SET EXERCISE: Omit all images. Transcribe the rest of the material below exactly.

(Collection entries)
────────
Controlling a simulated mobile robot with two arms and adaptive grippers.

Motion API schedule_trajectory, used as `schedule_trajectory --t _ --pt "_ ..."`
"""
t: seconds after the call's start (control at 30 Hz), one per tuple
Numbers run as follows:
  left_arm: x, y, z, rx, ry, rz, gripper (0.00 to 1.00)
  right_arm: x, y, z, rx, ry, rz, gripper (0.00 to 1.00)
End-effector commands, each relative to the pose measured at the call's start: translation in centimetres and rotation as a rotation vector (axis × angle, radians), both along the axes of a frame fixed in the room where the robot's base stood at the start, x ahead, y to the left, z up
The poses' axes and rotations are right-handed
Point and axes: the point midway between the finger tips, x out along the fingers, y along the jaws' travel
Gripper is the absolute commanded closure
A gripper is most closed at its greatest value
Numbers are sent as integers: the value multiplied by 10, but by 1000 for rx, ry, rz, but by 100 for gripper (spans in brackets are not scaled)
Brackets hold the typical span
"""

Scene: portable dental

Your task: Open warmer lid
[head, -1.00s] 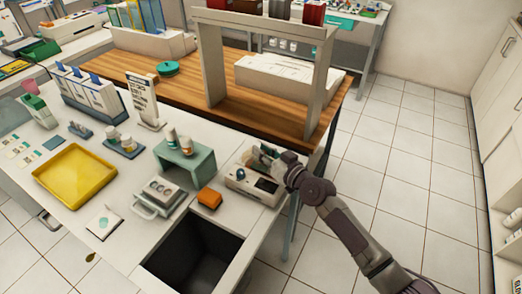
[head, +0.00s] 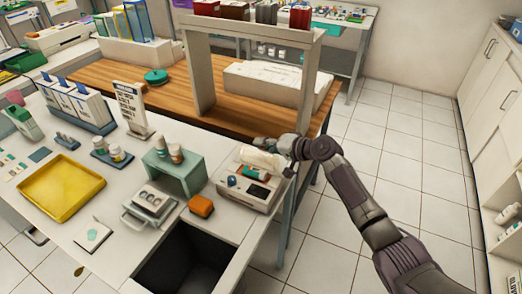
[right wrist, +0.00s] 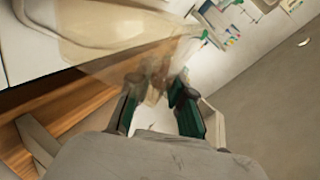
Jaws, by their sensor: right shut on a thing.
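The warmer (head: 262,200) is a white box with a dark round knob on its front, at the right end of the white counter in the head view. Its clear lid (head: 262,159) stands tilted up at the back, and a teal and red item shows inside the box. The see-through lid also fills the top of the right wrist view (right wrist: 110,25). My right gripper (head: 272,146) is at the lid's upper edge, behind and above the box. It is shut on the lid; the exact contact is blurred in the right wrist view (right wrist: 155,95). My left gripper is out of view.
An orange block (head: 201,206) and a green stand (head: 176,172) with bottles are left of the warmer. A dark open bin (head: 187,262) is sunk in the counter in front. A beige shelf frame (head: 308,95) rises behind my right gripper. Floor is clear at right.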

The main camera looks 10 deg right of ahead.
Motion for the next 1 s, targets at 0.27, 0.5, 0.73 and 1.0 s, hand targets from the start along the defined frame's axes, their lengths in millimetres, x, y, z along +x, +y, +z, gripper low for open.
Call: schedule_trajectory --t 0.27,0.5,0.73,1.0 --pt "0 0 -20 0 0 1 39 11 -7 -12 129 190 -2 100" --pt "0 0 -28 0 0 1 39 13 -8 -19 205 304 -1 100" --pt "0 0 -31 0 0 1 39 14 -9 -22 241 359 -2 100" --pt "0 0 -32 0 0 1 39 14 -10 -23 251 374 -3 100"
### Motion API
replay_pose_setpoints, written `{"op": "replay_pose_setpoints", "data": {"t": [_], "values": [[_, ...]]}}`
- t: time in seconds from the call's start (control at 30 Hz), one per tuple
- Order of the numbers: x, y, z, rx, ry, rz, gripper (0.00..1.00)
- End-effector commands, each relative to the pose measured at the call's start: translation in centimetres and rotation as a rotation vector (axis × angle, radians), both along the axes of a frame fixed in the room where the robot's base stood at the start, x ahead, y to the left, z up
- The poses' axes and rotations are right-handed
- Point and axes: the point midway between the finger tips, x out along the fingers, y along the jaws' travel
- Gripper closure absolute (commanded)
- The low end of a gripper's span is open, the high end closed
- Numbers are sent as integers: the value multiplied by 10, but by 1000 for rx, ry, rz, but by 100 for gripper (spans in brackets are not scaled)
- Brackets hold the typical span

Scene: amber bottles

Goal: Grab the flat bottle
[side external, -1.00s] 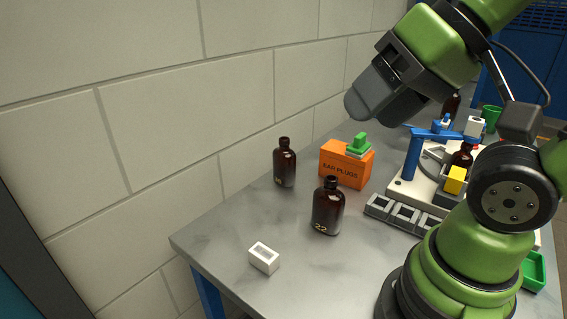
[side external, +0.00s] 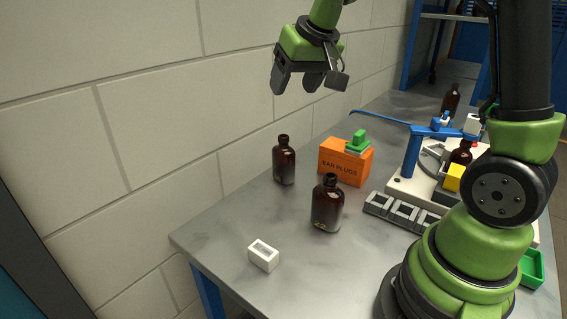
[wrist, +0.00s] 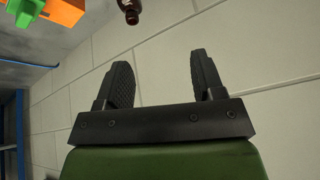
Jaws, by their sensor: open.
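Several amber bottles are in view, and I cannot tell for sure which is the flat one. In the side view, a broad bottle (side external: 327,205) marked with yellow digits stands upright at the front of the table. A slimmer-looking bottle (side external: 284,162) stands upright behind it, near the wall. My gripper (side external: 297,84) is open and empty, high above the slimmer bottle and apart from it. In the wrist view, my gripper (wrist: 162,68) has clear space between its fingers, with wall behind.
An orange ear plugs box (side external: 345,162) with a green piece (side external: 357,141) on top stands right of the slimmer bottle. A white block (side external: 263,256) lies at the front left. A blue-armed fixture (side external: 412,155) stands to the right. The brick wall (side external: 150,110) borders the table.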

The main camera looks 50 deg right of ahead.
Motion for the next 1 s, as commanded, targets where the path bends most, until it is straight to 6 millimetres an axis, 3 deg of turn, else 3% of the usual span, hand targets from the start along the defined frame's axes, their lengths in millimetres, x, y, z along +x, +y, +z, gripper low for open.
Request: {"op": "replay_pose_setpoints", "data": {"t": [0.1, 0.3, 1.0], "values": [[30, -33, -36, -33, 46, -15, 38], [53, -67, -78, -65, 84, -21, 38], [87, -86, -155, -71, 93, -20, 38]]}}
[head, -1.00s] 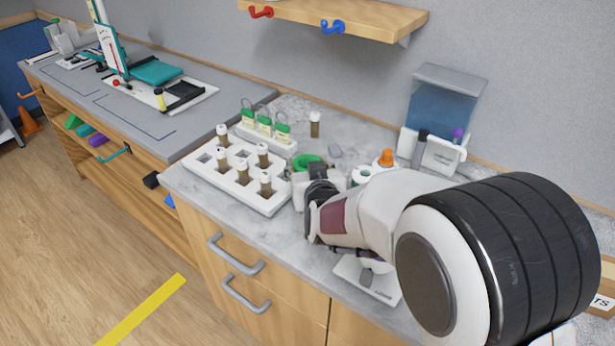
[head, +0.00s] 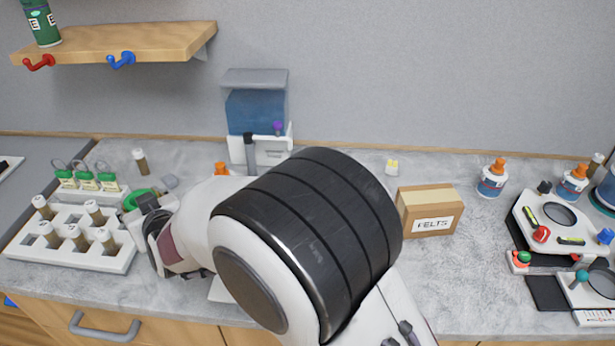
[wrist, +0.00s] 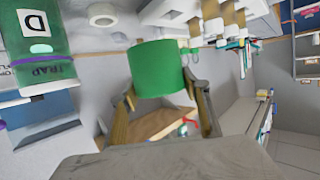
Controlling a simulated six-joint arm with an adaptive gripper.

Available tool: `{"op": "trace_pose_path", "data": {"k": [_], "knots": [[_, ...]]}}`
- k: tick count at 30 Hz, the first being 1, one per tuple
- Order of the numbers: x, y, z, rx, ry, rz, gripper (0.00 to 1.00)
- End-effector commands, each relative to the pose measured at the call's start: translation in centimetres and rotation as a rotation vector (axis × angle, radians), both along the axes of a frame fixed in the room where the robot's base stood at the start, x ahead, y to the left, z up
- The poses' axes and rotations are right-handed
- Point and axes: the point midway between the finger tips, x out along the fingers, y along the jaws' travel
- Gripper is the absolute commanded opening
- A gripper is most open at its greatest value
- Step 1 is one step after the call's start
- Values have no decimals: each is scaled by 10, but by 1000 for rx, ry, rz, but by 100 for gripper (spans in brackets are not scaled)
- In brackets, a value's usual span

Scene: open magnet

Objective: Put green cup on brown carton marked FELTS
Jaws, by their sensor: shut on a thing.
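The green cup (head: 138,198) shows at the left of the head view, partly hidden by my gripper (head: 148,206). In the wrist view the cup (wrist: 157,66) sits between the two fingers of my gripper (wrist: 162,92), which is shut on it. How high the cup is above the worktop is hard to tell. The brown carton marked FELTS (head: 428,222) stands on the worktop right of my arm, its label facing forward. Its top looks bare. My gripper is well to the left of the carton.
A white rack (head: 85,258) with several brown vials lies left of my gripper. Green-tagged padlocks (head: 86,180) stand behind it. A blue dispenser (head: 257,112) is against the wall. Glue bottles (head: 491,180) stand right of the carton. Worktop in front of the carton is clear.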

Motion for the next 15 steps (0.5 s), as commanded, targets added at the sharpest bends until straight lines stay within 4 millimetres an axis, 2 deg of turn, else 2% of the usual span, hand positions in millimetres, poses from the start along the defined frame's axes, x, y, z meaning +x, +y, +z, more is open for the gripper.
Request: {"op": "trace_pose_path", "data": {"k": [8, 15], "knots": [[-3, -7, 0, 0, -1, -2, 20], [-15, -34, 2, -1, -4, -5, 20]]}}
────────
THE COMPLETED TASK:
Controlling a simulated mobile robot with two arms and adaptive grippers.

Motion API schedule_trajectory, used as `schedule_trajectory --t _ --pt "_ ..."`
"""
t: seconds after the call's start (control at 30 Hz), one per tuple
Numbers run as follows:
  left_arm: x, y, z, rx, ry, rz, gripper (0.00 to 1.00)
  right_arm: x, y, z, rx, ry, rz, gripper (0.00 to 1.00)
End-effector commands, each relative to the pose measured at the call's start: translation in centimetres and rotation as a rotation vector (axis × angle, radians), both along the axes of a frame fixed in the room where the robot's base stood at the start, x ahead, y to the left, z up
The poses' axes and rotations are right-handed
Point and axes: the point midway between the finger tips, x out along the fingers, y along the jaws' travel
Gripper is the absolute commanded closure
A gripper is most closed at its greatest value
Numbers are sent as integers: the value multiplied by 10, but by 1000 for rx, ry, rz, but by 100 for gripper (spans in brackets are not scaled)
Brackets hold the typical span
"""

Scene: portable dental

Your task: Open warmer lid
[head, -1.00s] 
[head, +0.00s] 
[right wrist, +0.00s] 
Jaws, by their sensor: right shut on a thing.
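The warmer (head: 262,200) is a white box with a dark round knob on its front, at the right end of the white counter in the head view. Its clear lid (head: 262,159) stands tilted up at the back, and a teal and red item shows inside the box. The see-through lid also fills the top of the right wrist view (right wrist: 110,25). My right gripper (head: 272,146) is at the lid's upper edge, behind and above the box. It is shut on the lid; the exact contact is blurred in the right wrist view (right wrist: 155,95). My left gripper is out of view.
An orange block (head: 201,206) and a green stand (head: 176,172) with bottles are left of the warmer. A dark open bin (head: 187,262) is sunk in the counter in front. A beige shelf frame (head: 308,95) rises behind my right gripper. Floor is clear at right.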

The main camera looks 10 deg right of ahead.
Motion for the next 1 s, targets at 0.27, 0.5, 0.73 and 1.0 s, hand targets from the start along the defined frame's axes, their lengths in millimetres, x, y, z along +x, +y, +z, gripper low for open.
Call: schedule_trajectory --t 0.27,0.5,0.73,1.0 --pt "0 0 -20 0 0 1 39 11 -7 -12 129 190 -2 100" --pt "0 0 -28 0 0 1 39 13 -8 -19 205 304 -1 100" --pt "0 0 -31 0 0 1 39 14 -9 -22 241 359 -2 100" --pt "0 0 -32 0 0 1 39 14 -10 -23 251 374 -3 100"
### Motion API
replay_pose_setpoints, written `{"op": "replay_pose_setpoints", "data": {"t": [_], "values": [[_, ...]]}}`
- t: time in seconds from the call's start (control at 30 Hz), one per tuple
- Order of the numbers: x, y, z, rx, ry, rz, gripper (0.00..1.00)
- End-effector commands, each relative to the pose measured at the call's start: translation in centimetres and rotation as a rotation vector (axis × angle, radians), both along the axes of a frame fixed in the room where the robot's base stood at the start, x ahead, y to the left, z up
- The poses' axes and rotations are right-handed
- Point and axes: the point midway between the finger tips, x out along the fingers, y along the jaws' travel
- Gripper closure absolute (commanded)
- The low end of a gripper's span is open, the high end closed
- Numbers are sent as integers: the value multiplied by 10, but by 1000 for rx, ry, rz, but by 100 for gripper (spans in brackets are not scaled)
- Brackets hold the typical span

Scene: amber bottles

Goal: Grab the flat bottle
[side external, -1.00s] 
[side external, +0.00s] 
[wrist, +0.00s] 
Jaws, by their sensor: open.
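Several amber bottles are in view, and I cannot tell for sure which is the flat one. In the side view, a broad bottle (side external: 327,205) marked with yellow digits stands upright at the front of the table. A slimmer-looking bottle (side external: 284,162) stands upright behind it, near the wall. My gripper (side external: 297,84) is open and empty, high above the slimmer bottle and apart from it. In the wrist view, my gripper (wrist: 162,68) has clear space between its fingers, with wall behind.
An orange ear plugs box (side external: 345,162) with a green piece (side external: 357,141) on top stands right of the slimmer bottle. A white block (side external: 263,256) lies at the front left. A blue-armed fixture (side external: 412,155) stands to the right. The brick wall (side external: 150,110) borders the table.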

The main camera looks 50 deg right of ahead.
Motion for the next 1 s, as commanded, targets where the path bends most, until it is straight to 6 millimetres an axis, 3 deg of turn, else 3% of the usual span, hand targets from the start along the defined frame's axes, their lengths in millimetres, x, y, z along +x, +y, +z, gripper low for open.
Request: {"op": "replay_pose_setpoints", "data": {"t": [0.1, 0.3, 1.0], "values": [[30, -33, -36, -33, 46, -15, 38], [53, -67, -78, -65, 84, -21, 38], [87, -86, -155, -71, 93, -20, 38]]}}
[head, -1.00s] 
[head, +0.00s] 
[wrist, +0.00s] 
Controlling a simulated six-joint arm with an adaptive gripper.

Available tool: `{"op": "trace_pose_path", "data": {"k": [_], "knots": [[_, ...]]}}`
- k: tick count at 30 Hz, the first being 1, one per tuple
- Order of the numbers: x, y, z, rx, ry, rz, gripper (0.00 to 1.00)
- End-effector commands, each relative to the pose measured at the call's start: translation in centimetres and rotation as a rotation vector (axis × angle, radians), both along the axes of a frame fixed in the room where the robot's base stood at the start, x ahead, y to the left, z up
- The poses' axes and rotations are right-handed
- Point and axes: the point midway between the finger tips, x out along the fingers, y along the jaws' travel
- Gripper is the absolute commanded opening
- A gripper is most open at its greatest value
- Step 1 is one step after the call's start
- Values have no decimals: each is scaled by 10, but by 1000 for rx, ry, rz, but by 100 for gripper (spans in brackets are not scaled)
- In brackets, a value's usual span

Scene: open magnet

Objective: Put green cup on brown carton marked FELTS
Jaws, by their sensor: shut on a thing.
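The green cup (head: 138,198) shows at the left of the head view, partly hidden by my gripper (head: 148,206). In the wrist view the cup (wrist: 157,66) sits between the two fingers of my gripper (wrist: 162,92), which is shut on it. How high the cup is above the worktop is hard to tell. The brown carton marked FELTS (head: 428,222) stands on the worktop right of my arm, its label facing forward. Its top looks bare. My gripper is well to the left of the carton.
A white rack (head: 85,258) with several brown vials lies left of my gripper. Green-tagged padlocks (head: 86,180) stand behind it. A blue dispenser (head: 257,112) is against the wall. Glue bottles (head: 491,180) stand right of the carton. Worktop in front of the carton is clear.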

Motion for the next 15 steps (0.5 s), as commanded, targets added at the sharpest bends until straight lines stay within 4 millimetres an axis, 2 deg of turn, else 2% of the usual span, hand positions in millimetres, poses from the start along the defined frame's axes, x, y, z meaning +x, +y, +z, more is open for the gripper.
Request: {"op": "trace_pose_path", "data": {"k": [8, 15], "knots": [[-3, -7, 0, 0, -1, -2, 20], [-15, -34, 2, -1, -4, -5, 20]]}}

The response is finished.